**GIVEN INFORMATION**
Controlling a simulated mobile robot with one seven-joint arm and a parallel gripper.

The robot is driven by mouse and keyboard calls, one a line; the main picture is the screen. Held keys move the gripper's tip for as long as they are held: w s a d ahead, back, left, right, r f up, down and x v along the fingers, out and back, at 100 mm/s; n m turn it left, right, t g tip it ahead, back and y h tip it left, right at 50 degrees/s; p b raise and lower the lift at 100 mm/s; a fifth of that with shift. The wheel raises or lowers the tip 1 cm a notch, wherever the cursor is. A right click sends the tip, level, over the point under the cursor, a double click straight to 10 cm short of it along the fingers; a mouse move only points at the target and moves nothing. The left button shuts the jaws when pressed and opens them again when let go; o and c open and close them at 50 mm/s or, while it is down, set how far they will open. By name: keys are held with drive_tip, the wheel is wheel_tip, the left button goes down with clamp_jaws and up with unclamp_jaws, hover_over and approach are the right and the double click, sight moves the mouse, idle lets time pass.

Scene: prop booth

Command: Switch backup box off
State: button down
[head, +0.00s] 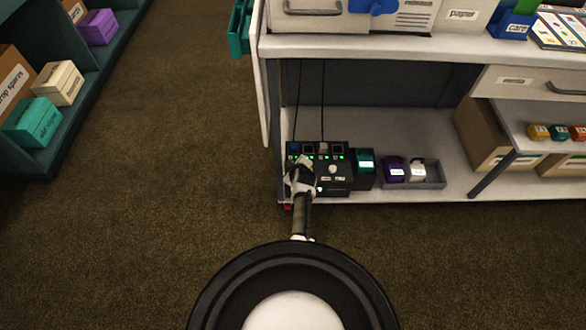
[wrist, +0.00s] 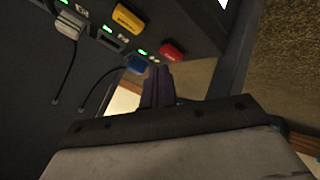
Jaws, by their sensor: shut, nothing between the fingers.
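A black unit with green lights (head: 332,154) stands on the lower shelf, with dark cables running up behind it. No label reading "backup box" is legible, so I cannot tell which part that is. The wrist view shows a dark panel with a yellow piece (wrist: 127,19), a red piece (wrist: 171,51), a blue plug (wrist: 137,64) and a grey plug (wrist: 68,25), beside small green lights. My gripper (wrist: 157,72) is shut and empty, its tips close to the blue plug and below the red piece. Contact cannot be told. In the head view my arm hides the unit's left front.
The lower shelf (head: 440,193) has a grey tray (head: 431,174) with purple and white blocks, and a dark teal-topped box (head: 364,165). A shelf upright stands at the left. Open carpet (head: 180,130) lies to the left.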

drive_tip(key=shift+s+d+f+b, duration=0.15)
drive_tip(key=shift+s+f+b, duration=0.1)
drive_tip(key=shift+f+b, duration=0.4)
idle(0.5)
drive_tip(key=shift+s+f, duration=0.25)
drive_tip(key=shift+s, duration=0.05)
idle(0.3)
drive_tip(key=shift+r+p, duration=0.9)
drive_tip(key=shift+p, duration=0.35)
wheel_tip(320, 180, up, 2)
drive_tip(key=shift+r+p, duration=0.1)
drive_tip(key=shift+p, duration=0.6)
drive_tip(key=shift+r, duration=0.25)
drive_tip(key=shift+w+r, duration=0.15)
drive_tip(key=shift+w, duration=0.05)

**STATED TASK**
Take the listing and print it again exactly, but without any pictures.

**ANSWER BELOW**
Controlling a simulated mobile robot with one seven-joint arm and a parallel gripper.

The robot is driven by mouse and keyboard calls, one a line; the main picture is the screen. Held keys move the gripper's tip for as long as they are held: w s a d ahead, back, left, right, r f up, down and x v along the fingers, out and back, at 100 mm/s; n m turn it left, right, t g tip it ahead, back and y h tip it left, right at 50 degrees/s; p b raise and lower the lift at 100 mm/s; a fifth of that with shift. The wheel raises or lowers the tip 1 cm a notch, wherever the cursor is. A right click sends the tip, level, over the point under the cursor, a double click straight to 10 cm short of it along the fingers; a mouse move only points at the target and moves nothing. The left button shuts the jaws when pressed and opens them again when let go; o and c open and close them at 50 mm/s or, while it is down, set how far they will open. By name: keys are held with drive_tip, the wheel is wheel_tip, the left button goes down with clamp_jaws and up with unclamp_jaws, hover_over and approach are the right and the double click, sight moves the mouse, idle lets time pass.

Scene: prop booth

Command: Switch backup box off
State: button down
[head, +0.00s] 
[wrist, +0.00s] 
Jaws, by their sensor: shut, nothing between the fingers.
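A black unit with green lights (head: 332,154) stands on the lower shelf, with dark cables running up behind it. No label reading "backup box" is legible, so I cannot tell which part that is. The wrist view shows a dark panel with a yellow piece (wrist: 127,19), a red piece (wrist: 171,51), a blue plug (wrist: 137,64) and a grey plug (wrist: 68,25), beside small green lights. My gripper (wrist: 157,72) is shut and empty, its tips close to the blue plug and below the red piece. Contact cannot be told. In the head view my arm hides the unit's left front.
The lower shelf (head: 440,193) has a grey tray (head: 431,174) with purple and white blocks, and a dark teal-topped box (head: 364,165). A shelf upright stands at the left. Open carpet (head: 180,130) lies to the left.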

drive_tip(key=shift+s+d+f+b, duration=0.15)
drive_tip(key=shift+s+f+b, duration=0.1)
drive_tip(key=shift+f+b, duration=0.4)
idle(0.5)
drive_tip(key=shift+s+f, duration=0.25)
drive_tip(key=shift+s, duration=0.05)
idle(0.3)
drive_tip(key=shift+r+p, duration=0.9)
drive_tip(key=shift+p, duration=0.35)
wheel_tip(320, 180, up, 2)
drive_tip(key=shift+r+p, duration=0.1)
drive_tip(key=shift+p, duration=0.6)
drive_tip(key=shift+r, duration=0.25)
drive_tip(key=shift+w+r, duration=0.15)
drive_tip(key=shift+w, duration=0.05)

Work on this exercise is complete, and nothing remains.